Desde el final de la guerra, un tercio de las víctimas de objetos sin explosionar en Quang Tri han sido niños. “Son curiosos, no saben del peligro. Además, la mayoría de ellos vive en zonas rurales, donde ayudan a sus familias con trabajos de ganadería, y están expuestos a las bombas”, denuncia Ngo Xuan Hien, otro de los responsables de Project RENEW.
Los esfuerzos educativos son uno de los objetivos más importantes de esta organización. El grupo mantiene un centro de interpretación, y establece visitas escolares y otras iniciativas para preparar a las nuevas generaciones contra el efecto de los mortíferos restos de la guerra. Nguyen Thanh Phu está al cargo del programa. Su prioridad pasa por crear redes de autoeducación en las aldeas, escuelas y barrios. “No sólo queremos educar. Queremos fomentar que la gente sea parte de la solución”, explica Phu. Para conseguirlo, entrenan a jóvenes voluntarios y maestros locales, para que sean así el punto de referencia en sus respectivas áreas. “Gracias a esa red, este año llevamos más de 300 bombas descubiertas por la comunidad”, cuenta. Hien está orgulloso de los esfuerzos educativos de su organización: “En los últimos tres años, no ha resultado herido ningún niño de menos de 15 años”.

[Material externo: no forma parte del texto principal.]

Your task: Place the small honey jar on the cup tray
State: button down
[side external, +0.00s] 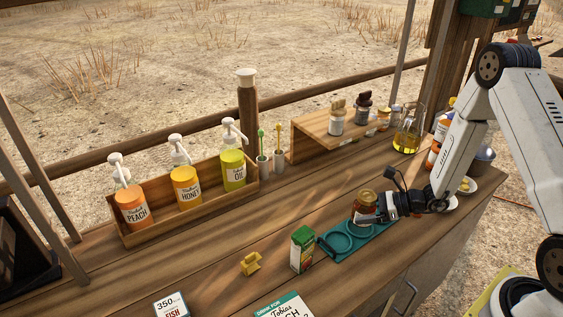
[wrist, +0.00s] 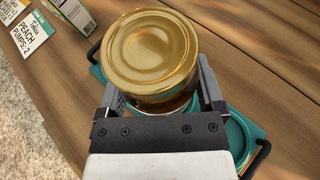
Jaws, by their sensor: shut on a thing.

El peligro de las bombas de racimo
Una bomba de racimo está compuesta por centenares de pequeños explosivos (los vietnamitas las llaman baby bombs) rellenos de metralla, que se encierran en una vaina metálica. Al ser lanzada desde un avión, la vaina se abre en el aire, repartiendo las submuniciones por un área extensa y causando una devastación indiscriminada. “Encontrar una baby bomb significa que vamos a localizar muchas más en su entorno inmediato”, señala Linh, la directora de programa de RENEW.
En 2001, cuando se estableció el proyecto, 89 personas al año eran víctimas de los artefactos sin explosionar. “La cifra se ha reducido año a año”, destaca Ngo Xuan Hien. “El año pasado tuvimos tres muertos y cuatro heridos, y este año pensábamos que conseguiríamos llegar a cero víctimas, hasta que sucedió el trágico accidente a nuestro compañero”, recuerda.
El artefacto que mató a Khiet era una submunición de una bomba de racimo, con detonador retardado. “Es el objeto más peligroso que podemos encontrar, y hay que destruirlo in situ”, explica. Actualmente, 119 países (España entre ellos) han firmado la Convención contra las Bombas de Racimo, que prohíbe la producción, comercialización y acumulación de estas armas. Ni Estados Unidos ni Vietnam lo han suscrito.